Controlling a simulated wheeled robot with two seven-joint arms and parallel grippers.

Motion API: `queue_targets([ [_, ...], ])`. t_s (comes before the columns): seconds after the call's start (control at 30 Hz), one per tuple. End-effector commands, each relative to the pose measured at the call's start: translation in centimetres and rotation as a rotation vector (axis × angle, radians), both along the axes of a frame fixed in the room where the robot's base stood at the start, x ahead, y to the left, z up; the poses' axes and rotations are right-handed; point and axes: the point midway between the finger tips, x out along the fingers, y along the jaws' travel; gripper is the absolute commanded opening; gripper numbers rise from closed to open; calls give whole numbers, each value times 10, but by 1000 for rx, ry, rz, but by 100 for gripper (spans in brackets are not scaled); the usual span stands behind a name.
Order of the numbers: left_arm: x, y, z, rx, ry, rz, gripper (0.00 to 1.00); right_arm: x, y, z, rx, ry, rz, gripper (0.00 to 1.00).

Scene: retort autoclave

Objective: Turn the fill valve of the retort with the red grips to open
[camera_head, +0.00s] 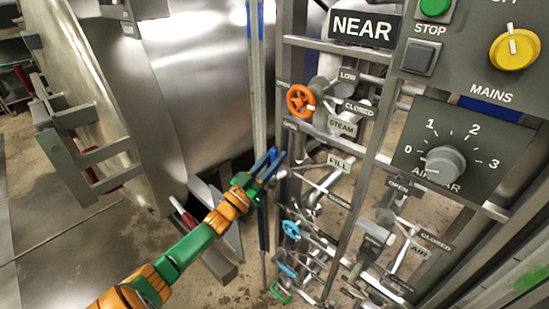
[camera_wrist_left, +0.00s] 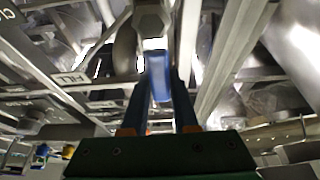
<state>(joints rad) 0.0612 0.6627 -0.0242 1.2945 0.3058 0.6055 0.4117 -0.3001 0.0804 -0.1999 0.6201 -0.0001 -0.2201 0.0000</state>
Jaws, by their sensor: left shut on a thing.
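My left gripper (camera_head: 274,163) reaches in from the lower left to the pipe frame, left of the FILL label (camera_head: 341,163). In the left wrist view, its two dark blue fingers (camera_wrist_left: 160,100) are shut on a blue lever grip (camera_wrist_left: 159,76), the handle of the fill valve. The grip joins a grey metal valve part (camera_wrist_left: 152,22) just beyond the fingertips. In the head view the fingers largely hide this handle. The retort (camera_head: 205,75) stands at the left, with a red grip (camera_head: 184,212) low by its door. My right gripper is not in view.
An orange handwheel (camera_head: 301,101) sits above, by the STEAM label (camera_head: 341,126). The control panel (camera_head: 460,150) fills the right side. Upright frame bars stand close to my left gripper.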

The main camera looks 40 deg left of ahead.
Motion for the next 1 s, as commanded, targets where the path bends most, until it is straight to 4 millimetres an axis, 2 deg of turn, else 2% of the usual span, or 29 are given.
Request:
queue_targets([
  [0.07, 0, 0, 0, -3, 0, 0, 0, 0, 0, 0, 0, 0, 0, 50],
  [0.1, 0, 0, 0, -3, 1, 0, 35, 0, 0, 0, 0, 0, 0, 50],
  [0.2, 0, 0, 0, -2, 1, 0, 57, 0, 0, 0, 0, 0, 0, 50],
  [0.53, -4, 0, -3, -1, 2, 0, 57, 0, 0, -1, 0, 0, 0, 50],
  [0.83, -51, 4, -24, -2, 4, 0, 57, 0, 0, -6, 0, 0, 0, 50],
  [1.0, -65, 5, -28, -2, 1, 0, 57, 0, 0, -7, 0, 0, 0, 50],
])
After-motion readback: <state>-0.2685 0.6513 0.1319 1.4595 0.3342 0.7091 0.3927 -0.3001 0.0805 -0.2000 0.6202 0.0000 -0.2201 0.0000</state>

— What you have to do —
Skip all pictures. Output only the lines from the one containing "[camera_wrist_left, +0.00s]" to the one containing "<state>(joints rad) 0.0612", both lines included.

— Correct answer —
[camera_wrist_left, +0.00s] 
<state>(joints rad) 0.0612 0.6627 -0.0242 1.2945 0.3058 0.6055 0.4117 -0.3001 0.0804 -0.1999 0.6201 -0.0001 -0.2201 0.0000</state>

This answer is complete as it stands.